SUPPLIED MATERIAL –

= = = =

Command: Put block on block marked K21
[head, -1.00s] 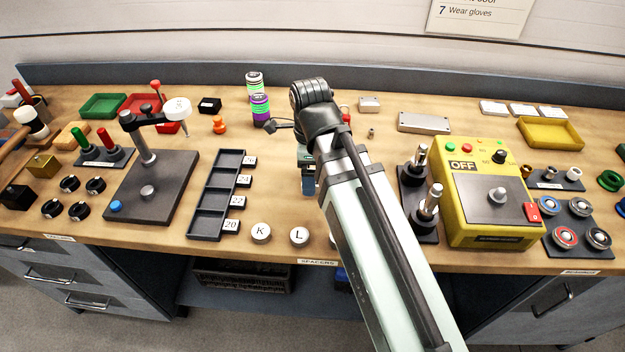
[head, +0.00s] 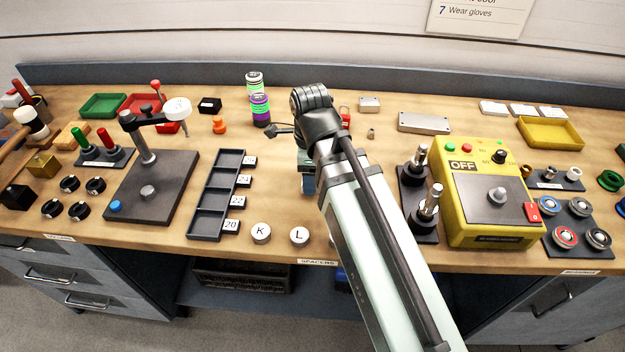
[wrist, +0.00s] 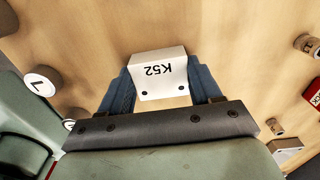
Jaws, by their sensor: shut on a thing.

= = = =

Each line of the data should be quoted exactly, with pictures left out.

Command: Put block on block marked K21
[head, -1.00s] 
[head, +0.00s] 
[wrist, +0.00s] 
Jaws, by their sensor: shut on a thing.

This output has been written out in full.